Это самый скромный с виду отдел: тут трудятся настоящие муравьи, которые с карточками в руке денно и нощно шагают по Парижу — из гостиницы в гостиницу, из одних меблированных комнат в другие. В то же время именно благодаря этому отделу производится наибольшее число арестов.

«Сегодня ночью Длинный Баран убит ударом ножа на улице Гравийе», — сообщается в поступившей сверху карточке. И бригадир повторяет своим подчиненным:

— Длинный Баран… Улица Гравийе…

— Это не тот, что был с Рыжей Ненеттой?

— Тот самый.

— А любовник Ненетты — Большой Жожо…

Инспекторы отдела гостиниц знают всех на свете. Дело сделано.

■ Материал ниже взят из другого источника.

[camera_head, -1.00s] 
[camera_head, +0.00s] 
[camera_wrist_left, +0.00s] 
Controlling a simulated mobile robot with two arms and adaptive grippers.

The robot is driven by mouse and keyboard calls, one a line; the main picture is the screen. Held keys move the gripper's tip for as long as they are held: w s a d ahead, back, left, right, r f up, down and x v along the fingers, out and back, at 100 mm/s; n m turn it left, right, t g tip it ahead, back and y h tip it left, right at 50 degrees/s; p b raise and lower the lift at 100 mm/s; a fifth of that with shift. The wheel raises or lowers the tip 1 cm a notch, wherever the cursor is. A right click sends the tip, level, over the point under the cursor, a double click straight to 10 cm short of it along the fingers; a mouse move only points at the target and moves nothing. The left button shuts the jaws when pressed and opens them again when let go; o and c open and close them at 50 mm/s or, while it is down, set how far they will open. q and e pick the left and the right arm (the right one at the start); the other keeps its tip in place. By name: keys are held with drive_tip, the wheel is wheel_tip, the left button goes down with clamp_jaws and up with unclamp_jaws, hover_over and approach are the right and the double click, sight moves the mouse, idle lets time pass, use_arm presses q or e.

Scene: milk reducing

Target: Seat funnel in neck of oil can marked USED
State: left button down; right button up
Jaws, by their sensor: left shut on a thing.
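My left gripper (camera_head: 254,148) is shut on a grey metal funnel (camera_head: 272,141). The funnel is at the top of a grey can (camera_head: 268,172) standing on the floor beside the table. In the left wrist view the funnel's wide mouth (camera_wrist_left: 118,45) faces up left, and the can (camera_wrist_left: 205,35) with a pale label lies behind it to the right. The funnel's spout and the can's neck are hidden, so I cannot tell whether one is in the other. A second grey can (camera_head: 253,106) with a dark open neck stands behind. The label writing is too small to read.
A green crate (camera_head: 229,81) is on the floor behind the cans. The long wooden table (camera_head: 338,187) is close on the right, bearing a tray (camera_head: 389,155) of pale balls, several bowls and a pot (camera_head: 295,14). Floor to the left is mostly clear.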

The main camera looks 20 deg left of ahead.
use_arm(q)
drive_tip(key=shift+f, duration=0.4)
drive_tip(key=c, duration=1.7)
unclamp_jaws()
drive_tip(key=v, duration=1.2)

— Два дня назад Большой Жожо вернулся из Марселя, снял комнату на Севасто…

Проблема практически решена. Осталось сходить на Севастопольский бульвар и разбудить Большого Жожо, который спит там сном праведника.

Можно сказать, что сотрудники отдела гостиниц — это пехота уголовной полиции. Почти все ее начальство начинало с этого отдела. Работа в нем очень изнурительная. Нужно ежедневно оставлять за собой километры асфальта, взбираться на десятки этажей. И только после нескольких лет такой каторги человек узнает свой Париж. Ему станет известно, что совершивший преступление алжирец обязательно укроется в одном квартале, а поляк будет искать убежища в другом. Ему знакомы все девицы, большая часть их клиентов и все владельцы меблированных комнат. Вот их-то нужно знать в первую очередь.

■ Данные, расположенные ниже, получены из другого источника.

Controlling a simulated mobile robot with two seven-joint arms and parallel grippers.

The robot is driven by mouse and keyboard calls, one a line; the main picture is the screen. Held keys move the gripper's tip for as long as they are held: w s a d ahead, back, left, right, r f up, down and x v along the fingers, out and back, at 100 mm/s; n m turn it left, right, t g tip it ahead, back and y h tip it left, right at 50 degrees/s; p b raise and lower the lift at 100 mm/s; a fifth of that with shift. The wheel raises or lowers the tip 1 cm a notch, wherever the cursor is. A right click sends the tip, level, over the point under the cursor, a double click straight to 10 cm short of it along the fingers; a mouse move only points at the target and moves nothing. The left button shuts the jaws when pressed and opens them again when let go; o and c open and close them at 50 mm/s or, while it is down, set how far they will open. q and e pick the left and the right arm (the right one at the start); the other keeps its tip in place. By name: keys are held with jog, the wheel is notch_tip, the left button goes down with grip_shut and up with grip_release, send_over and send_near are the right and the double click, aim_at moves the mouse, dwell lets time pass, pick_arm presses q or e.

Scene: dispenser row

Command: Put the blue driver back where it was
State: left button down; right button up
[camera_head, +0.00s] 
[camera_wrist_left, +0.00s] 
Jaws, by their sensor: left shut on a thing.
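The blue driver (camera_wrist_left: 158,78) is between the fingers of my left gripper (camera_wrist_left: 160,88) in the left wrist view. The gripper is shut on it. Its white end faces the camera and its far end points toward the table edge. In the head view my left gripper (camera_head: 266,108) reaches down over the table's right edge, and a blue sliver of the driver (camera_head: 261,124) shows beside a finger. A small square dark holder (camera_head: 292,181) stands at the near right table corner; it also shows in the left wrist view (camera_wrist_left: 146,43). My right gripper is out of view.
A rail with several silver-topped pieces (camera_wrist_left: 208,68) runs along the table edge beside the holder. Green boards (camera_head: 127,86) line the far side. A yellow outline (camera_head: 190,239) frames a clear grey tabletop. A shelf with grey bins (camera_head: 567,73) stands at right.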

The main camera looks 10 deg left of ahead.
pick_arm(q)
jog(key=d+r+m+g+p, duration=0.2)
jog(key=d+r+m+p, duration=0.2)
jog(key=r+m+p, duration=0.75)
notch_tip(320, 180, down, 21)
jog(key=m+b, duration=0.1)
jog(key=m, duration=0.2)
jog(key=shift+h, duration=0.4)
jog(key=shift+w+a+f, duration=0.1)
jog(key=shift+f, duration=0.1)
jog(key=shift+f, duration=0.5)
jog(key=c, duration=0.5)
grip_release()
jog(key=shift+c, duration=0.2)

«Они все осведомители», — скажете вы. И да, и нет. Полиция недостаточно богата, чтобы платить такому количеству осведомителей, как об этом думают многие. А владельцы подозрительных меблирашек — почти все бывшие жулики или по крайней мере сутенеры. К тому же они большей частью занимаются укрыванием краденого или обучением новичков.

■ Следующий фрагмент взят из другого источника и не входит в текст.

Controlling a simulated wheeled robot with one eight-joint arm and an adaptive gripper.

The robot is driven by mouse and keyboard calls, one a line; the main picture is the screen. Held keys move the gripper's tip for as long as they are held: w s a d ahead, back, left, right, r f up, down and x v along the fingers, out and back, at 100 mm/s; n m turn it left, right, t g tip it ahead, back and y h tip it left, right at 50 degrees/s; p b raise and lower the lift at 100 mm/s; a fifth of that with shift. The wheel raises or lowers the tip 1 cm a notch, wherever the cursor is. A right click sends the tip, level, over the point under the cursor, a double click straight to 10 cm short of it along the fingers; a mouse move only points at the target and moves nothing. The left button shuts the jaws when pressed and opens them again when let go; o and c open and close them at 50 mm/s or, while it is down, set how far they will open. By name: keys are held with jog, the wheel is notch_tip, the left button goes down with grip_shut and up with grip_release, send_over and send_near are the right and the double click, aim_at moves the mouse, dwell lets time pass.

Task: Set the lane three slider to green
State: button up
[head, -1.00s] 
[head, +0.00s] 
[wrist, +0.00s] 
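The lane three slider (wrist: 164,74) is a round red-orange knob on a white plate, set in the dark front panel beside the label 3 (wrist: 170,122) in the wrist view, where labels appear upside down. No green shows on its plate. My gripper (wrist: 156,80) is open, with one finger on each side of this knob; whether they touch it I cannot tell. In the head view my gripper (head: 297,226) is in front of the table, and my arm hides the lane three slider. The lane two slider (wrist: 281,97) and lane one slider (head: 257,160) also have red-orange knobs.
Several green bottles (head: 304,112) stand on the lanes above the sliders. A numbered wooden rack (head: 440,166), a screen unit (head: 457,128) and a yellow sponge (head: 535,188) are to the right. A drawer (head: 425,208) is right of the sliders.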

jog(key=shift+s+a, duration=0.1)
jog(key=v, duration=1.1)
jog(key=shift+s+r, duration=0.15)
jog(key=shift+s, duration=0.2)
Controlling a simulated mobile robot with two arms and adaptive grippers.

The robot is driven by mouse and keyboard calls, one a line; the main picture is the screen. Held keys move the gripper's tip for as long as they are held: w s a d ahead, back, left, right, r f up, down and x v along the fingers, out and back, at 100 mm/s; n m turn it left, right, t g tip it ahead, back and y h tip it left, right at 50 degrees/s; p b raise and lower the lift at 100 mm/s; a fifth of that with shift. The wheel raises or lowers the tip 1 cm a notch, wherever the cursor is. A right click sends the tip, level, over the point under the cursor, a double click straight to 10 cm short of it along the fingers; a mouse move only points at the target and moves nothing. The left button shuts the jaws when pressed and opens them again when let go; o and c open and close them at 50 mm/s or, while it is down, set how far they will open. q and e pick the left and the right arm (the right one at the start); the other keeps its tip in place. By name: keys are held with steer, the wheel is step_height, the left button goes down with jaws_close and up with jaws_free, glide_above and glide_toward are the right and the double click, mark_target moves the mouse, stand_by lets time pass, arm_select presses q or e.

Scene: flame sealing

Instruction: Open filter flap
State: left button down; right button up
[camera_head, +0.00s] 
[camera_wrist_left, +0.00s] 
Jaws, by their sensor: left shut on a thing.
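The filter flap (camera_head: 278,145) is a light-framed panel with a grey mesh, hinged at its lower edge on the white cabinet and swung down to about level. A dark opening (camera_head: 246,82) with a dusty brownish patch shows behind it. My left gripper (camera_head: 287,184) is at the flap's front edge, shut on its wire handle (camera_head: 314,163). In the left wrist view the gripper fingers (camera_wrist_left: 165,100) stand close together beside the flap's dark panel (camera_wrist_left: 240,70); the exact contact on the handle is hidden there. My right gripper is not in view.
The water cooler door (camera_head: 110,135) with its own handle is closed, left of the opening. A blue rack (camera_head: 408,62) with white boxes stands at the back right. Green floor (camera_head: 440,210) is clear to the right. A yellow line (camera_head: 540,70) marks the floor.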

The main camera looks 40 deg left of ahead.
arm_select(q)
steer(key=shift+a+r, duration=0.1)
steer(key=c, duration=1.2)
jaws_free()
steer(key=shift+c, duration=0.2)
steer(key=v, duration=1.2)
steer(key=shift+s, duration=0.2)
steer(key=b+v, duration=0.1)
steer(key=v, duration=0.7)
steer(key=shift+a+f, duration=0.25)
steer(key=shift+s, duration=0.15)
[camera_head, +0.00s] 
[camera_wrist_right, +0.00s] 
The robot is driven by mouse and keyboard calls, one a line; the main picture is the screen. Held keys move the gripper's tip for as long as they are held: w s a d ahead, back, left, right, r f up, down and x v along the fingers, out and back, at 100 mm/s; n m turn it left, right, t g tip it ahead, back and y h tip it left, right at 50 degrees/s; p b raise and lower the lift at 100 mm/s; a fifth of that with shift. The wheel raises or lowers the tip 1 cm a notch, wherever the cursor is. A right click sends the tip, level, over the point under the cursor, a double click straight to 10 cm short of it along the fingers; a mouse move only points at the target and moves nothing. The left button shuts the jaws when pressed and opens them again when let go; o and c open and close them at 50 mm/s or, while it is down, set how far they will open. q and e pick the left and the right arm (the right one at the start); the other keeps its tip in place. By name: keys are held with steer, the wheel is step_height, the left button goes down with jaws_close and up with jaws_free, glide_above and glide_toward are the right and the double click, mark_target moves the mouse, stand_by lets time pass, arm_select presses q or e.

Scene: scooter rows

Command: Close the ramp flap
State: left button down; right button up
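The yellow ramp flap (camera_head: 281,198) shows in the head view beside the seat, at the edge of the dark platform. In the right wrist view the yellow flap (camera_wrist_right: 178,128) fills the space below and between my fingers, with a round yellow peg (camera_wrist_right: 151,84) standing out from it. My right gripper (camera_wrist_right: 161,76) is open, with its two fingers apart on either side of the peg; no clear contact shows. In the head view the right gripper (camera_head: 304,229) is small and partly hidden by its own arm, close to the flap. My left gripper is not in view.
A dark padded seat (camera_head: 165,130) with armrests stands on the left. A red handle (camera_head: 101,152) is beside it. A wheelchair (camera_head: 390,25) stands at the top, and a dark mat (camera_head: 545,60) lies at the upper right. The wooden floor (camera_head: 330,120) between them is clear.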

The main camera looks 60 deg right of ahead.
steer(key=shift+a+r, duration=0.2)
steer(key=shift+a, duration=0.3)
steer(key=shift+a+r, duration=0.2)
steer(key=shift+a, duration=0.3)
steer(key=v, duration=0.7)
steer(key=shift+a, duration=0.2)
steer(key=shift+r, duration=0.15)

Но дело в том, что они еще и коммерсанты. У них можно отобрать патент. Начинают они с того, что лгут полиции, чтобы спасти клиента. Потом, почуяв, что дело дурно пахнет, заходят в кабинеты под лестницей. Бывает, что ими движет ревность либо ненависть к владельцу гостиницы напротив или главарю какой-нибудь банды. Так что когда случается что-либо более или менее серьезное, отдел захлестывается лавиной устных и письменных доносов.

Можно себе представить, сколько анонимных писем ежедневно получает уголовная полиция. Они самые разные. Есть, например, сумасшедшие, маньяки, которые пишут всякий раз, когда где-то что-то происходит — их полиция в конце концов разоблачает. Есть домовладельцы, которым хочется избавиться от какого-нибудь жильца, и они обвиняют его во всех совершаемых преступлениях. Есть жены, доносящие на мужей, и мужья, доносящие на жен. Есть…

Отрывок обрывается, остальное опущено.